Financial and economic abuse is a problem far too many women in the world suffer from, and most especially after they’ve had children. Limited childcare options serve to keep women at home. And the longer they are out of the workforce, the more reliant they become on their partners to provide economic support. While Alice does have a part-time job, it isn’t nearly enough to offer the 8,000 euros she needs quickly once her husband disappears. But sex work can at 1,800 euros for an hour, 3,000 for a dinner, and 4,000+ for an overnight. For Alice, this choice is a matter of necessity and survival.

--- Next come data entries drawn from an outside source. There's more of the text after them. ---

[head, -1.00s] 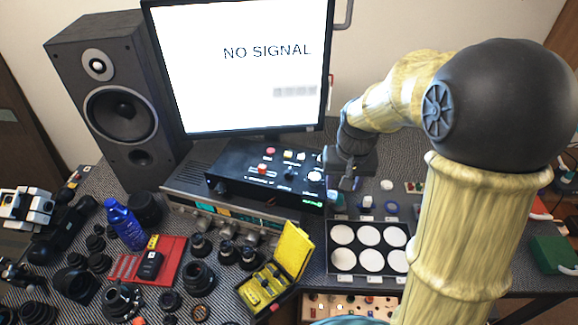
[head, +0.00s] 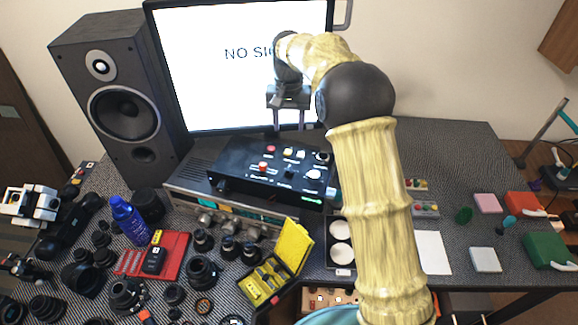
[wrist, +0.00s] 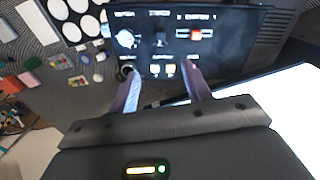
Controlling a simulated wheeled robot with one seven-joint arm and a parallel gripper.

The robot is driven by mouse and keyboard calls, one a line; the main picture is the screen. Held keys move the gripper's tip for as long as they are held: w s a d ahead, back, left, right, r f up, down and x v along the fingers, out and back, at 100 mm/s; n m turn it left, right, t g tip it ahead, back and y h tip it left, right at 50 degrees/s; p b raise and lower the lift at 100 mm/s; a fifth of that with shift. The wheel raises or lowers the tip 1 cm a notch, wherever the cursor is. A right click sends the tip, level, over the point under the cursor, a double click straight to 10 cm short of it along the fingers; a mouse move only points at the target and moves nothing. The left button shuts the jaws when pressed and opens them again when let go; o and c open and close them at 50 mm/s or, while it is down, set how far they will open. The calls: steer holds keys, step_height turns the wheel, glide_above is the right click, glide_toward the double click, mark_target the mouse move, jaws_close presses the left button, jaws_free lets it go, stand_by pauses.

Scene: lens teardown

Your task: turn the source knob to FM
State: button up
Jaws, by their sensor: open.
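My gripper (head: 289,124) is open and empty, with its two fingers apart and pointing down. It is in front of the monitor's lower edge, above the back of a black control box (head: 232,166). The box top carries a white round knob (head: 313,174), which also shows in the wrist view (wrist: 125,38), plus coloured buttons and a lever. Silver knobs (head: 205,220) line the receiver under the box. The labels are too small to read, so I cannot tell which knob is marked source.
The monitor (head: 215,75) stands right behind my gripper. A black speaker (head: 120,100) is at left. A yellow case (head: 292,248), a blue bottle (head: 127,218) and several lens parts crowd the front. A tray of white discs (head: 341,272) lies right of the receiver.

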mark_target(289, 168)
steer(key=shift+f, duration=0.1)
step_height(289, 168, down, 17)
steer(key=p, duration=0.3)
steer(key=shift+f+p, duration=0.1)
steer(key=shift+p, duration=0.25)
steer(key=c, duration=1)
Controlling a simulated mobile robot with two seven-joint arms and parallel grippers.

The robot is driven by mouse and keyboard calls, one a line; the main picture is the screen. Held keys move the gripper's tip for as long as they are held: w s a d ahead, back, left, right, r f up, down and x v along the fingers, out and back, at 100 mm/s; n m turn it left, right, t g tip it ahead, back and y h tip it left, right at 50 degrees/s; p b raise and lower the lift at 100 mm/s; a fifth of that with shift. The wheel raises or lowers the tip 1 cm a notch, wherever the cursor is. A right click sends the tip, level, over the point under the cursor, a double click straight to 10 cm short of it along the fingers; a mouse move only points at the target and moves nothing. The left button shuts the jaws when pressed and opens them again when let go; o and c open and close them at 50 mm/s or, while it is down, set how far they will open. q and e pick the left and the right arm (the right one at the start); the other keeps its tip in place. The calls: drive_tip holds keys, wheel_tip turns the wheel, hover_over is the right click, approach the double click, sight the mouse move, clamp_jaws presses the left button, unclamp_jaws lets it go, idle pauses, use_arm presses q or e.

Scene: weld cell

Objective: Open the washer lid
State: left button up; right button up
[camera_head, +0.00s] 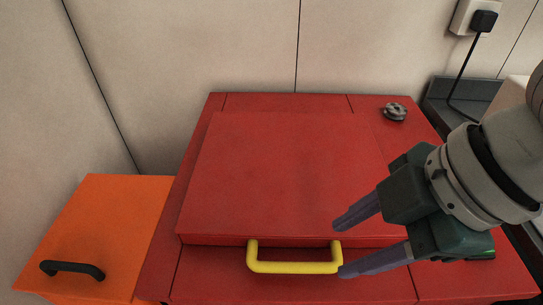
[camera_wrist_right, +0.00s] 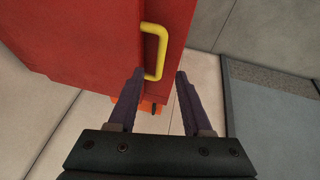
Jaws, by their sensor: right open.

Alice befriends another escort at her new job, Lisa (Chloé Boreham), who takes her under her wing with a crash course in how a date should go as well as tips on how to seamlessly perform her required duties. Lisa’s matter-of-fact-ness about her chosen profession at first surprises Alice, but Alice soon finds she actually doesn’t mind the work. Lisa credits this to the exchange being perfectly equal, unlike in other sexual situations where the power dynamic may skew toward one partner or the other based on relative emotions. There is a brilliant moment where Lisa discusses how ludicrous it is that their elective, consensual sex work gets lumped in with human trafficking just because society uses the same word to describe both: prostitution. For both Lisa and Alice, sex work is not only empowering physically but also economically.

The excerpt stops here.